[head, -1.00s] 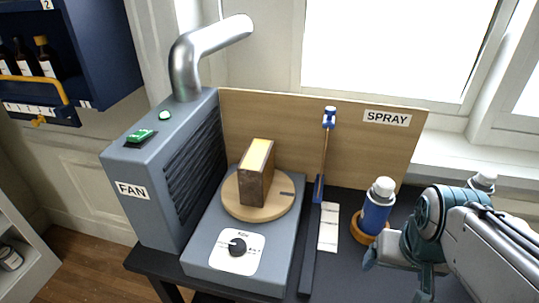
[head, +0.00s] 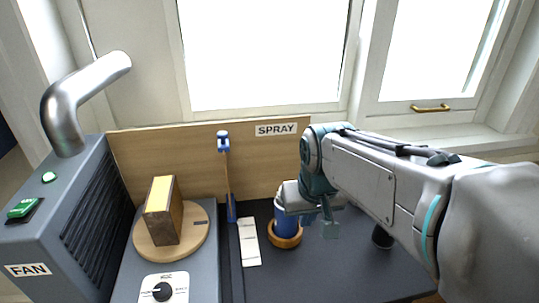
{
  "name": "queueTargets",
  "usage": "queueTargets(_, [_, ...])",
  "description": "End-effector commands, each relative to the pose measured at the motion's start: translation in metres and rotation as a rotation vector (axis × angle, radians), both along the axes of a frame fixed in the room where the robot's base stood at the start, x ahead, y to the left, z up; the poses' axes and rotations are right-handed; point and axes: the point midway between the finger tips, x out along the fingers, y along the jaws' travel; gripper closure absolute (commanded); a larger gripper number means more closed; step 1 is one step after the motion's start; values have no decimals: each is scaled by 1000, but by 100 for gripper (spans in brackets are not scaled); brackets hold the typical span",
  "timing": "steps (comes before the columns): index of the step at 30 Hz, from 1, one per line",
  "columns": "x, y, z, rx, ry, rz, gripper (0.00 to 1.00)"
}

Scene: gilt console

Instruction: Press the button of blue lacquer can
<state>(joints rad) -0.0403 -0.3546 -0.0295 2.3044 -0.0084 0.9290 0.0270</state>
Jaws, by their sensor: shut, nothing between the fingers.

● ● ●

Given problem
Pick out each line containing the string "columns" and copy it.

The answer
  "timing": "steps (comes before the columns): index of the step at 30 Hz, from 1, one per line",
  "columns": "x, y, z, rx, ry, rz, gripper (0.00 to 1.00)"

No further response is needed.